Associate Professor of Art Lea Cline traveled to Italy from 2006-2007. To celebrate Fulbright alumni at Illinois State, she recounts her days in the program and the impact it made. #Fulbright@ISU #FulbrightPrgrm
Where and when did you complete your Fulbright?
I received a Fulbright U.S. Student award to Italy for the 2006-2007 academic year. At the time, I was a doctoral student at the University of Texas at Austin.
Please describe your project.
While in Italy, I completed the initial research for my dissertation, Altars and Empire: Studies in Roman Altars and Divine Kingship (c.300 B.C.- A.D. 96). My dissertation project examined a ubiquitous form in Roman architecture – the sacrificial altar. I examined the means by which the emperor—or dictator in the case of Caesar—used the altar form to at once avoid direct assimilation with the gods (which was, strictly speaking, against religious norms) while simultaneously establishing the veneration of divine powers unequivocally associated with him. It was a huge project and one that required substantial time in Rome seeing the monuments in question (not just for a quick visit but over, and over, and over again while I formulated my ideas) and many late hours in that city’s amazing libraries. The Fulbright allowed me to immerse myself in this work.
How do you believe your Fulbright experience changed your work after you returned?
It is true and expected that I say that the Fulbright year allowed me to make substantial progress in my dissertation research. It did. But, something else happened, too. I lived in Italy for a full year (for the first time, as I would repeat the experience a few more times). I learned what it feels like to be a Roman, outside of the tourist areas, though no less enmeshed in history. I met real Italians, became a regular at a coffee shop, and made friends. I became, in a sense, a little Roman myself. That is what will stay with me forever.
Travel can be referred to as the gift of the unexpected. What was the most unexpected thing you saw or experienced?
Living in a country means confronting some seemingly mundane tasks that, because you are used to doing it a certain way at home, can become little adventures. For me, it was the need to purchase a long-handled lighter (for my gas stove/oven that lacked an automatic starter). After visiting a tobacco shop, a grocery store, the hardware store, and a kitchen supply store, an exasperated shopkeeper informed me that I should look at the electronics store. Didn’t Americans know that lighters for the kitchen were only sold in electronic stores? The logic: the lighters with long handles operate with a battery. Thus, they are electronics. That little lesson cost me nearly a day of honest frustration. But, I have never forgotten the lesson that, to really understand Italian culture, I had to learn how to NOT be (and think like) an American as much as I had to learn to be (and think like) an Italian.

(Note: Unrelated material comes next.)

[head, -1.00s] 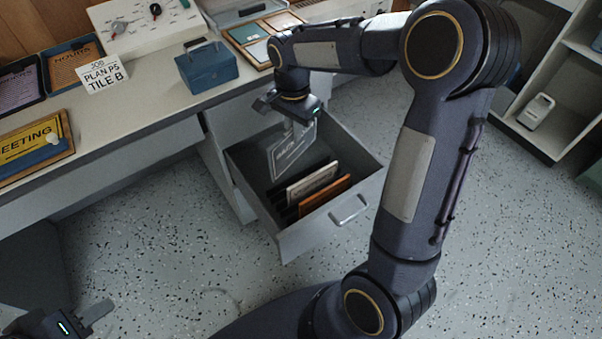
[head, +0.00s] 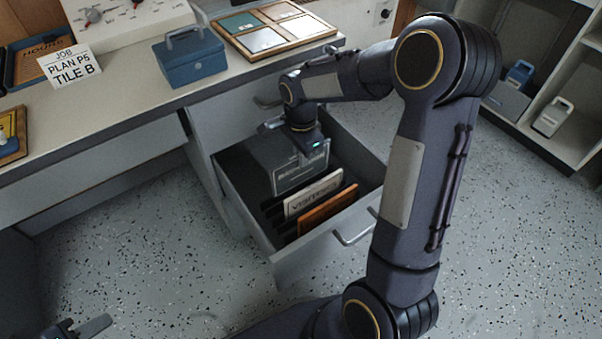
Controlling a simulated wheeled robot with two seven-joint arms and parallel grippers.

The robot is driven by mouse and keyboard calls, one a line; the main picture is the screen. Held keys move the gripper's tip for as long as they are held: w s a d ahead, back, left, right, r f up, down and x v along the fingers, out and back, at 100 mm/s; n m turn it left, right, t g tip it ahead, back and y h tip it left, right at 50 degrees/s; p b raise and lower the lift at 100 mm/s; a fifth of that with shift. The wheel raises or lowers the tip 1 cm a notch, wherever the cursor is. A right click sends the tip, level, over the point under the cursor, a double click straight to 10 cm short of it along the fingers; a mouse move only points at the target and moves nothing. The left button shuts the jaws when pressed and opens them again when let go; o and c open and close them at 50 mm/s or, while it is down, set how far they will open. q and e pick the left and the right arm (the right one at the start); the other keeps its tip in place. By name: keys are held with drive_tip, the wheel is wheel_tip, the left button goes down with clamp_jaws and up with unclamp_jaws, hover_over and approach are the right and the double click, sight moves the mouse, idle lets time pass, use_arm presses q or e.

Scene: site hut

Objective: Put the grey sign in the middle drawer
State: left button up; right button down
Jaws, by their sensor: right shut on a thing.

Have you returned to the country where you served your Fulbright award? Had it changed? Had you changed?
I have been to Italy many times since my Fulbright year, living there again while researching and excavating. Italy has a wonderful and frustrating ability to not change. Many things of ephemeral nature change but the spirit of Italy, what makes it ‘tick’ as a nation, is eternal. Among the greatest accomplishments of my life has been creating, with my colleague Dr. Kathryn Jasper (ISU History, Fulbright to Italy 2008-09), a study abroad experience to Italy for ISU students. The Fulbright has a mission to create sustained cultural exchanges. Dr. Jasper and I are living the mission of Fulbright with our students now, introducing them to the country that hosted us as students.
What do you most wish people could understand about the Fulbright experience?
A Fulbright award represents a gesture of profound trust in a person, by their government and by their host country. Fulbrighters, as much as we become engaged in our own research and experience, go abroad for the greater goals of fostering openness among countries, promoting intellectual freedom, growing mutual understanding, and, eventually, making peace among the peoples of the world a nearer possibility.
What advice would you give to someone who is thinking of applying for Fulbright?
Don’t let the prestige of the award scare you away. Apply!